Monday, January 04, 2010

David Brooks - The Makings of a Resliant Nation

As I said yesterday, the general handling of the Christmas Bomber incident has been less than stellar. David Brooks' latest NY Times column captures this absurdity really well.

Much of the criticism has been contemptuous and hysterical. Various experts have gathered bits of Umar Farouk Abdulmutallab’s biography. Since they can string the facts together to accurately predict the past, they thunder, the intelligence services should have been able to connect the dots to predict the future.

Dick Cheney argues that the error was caused by some ideological choice. Arlen Specter screams for more technology — full-body examining devices. “We thought that had been remedied,” said Senator Kit Bond, as if omniscience could be accomplished with legislation.
...
In a mature nation, President Obama could go on TV and say, “Listen, we’re doing the best we can, but some terrorists are bound to get through.” But this is apparently a country that must be spoken to in childish ways. The original line out of the White House was that the system worked. Don’t worry, little Johnny.
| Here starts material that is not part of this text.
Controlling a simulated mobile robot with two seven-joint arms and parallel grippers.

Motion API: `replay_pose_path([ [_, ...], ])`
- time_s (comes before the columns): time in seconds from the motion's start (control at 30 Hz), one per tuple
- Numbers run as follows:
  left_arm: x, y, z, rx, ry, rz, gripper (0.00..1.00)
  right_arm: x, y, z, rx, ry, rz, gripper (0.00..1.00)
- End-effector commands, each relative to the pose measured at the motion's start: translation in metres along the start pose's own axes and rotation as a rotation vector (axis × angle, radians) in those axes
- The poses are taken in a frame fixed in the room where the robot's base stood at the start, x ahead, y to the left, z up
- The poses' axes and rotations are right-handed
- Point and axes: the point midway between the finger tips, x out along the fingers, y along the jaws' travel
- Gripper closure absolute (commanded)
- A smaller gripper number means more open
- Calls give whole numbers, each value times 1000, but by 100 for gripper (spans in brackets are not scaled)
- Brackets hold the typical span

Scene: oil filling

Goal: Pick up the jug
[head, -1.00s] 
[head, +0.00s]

When that didn’t work the official line went to the other extreme. “I consider that totally unacceptable,” Obama said. I’m really mad, Johnny. But don’t worry, I’ll make it all better.

Brooks claims that it's this maturity - the allowance for risks, the understanding that the government is made up of people and will never be perfect - that makes a nation resilient. Alas, most of our leaders would rather get fired up and blame each other, rather than accepting this plain reality.

Would a Republican administration handle a failed terrorist attempt like this any better? They didn't, really. Not because they were evil, or incompetent - but because these stopping terrorists, while letting people remain free, is a fundamentally difficult (impossible?) problem to solve.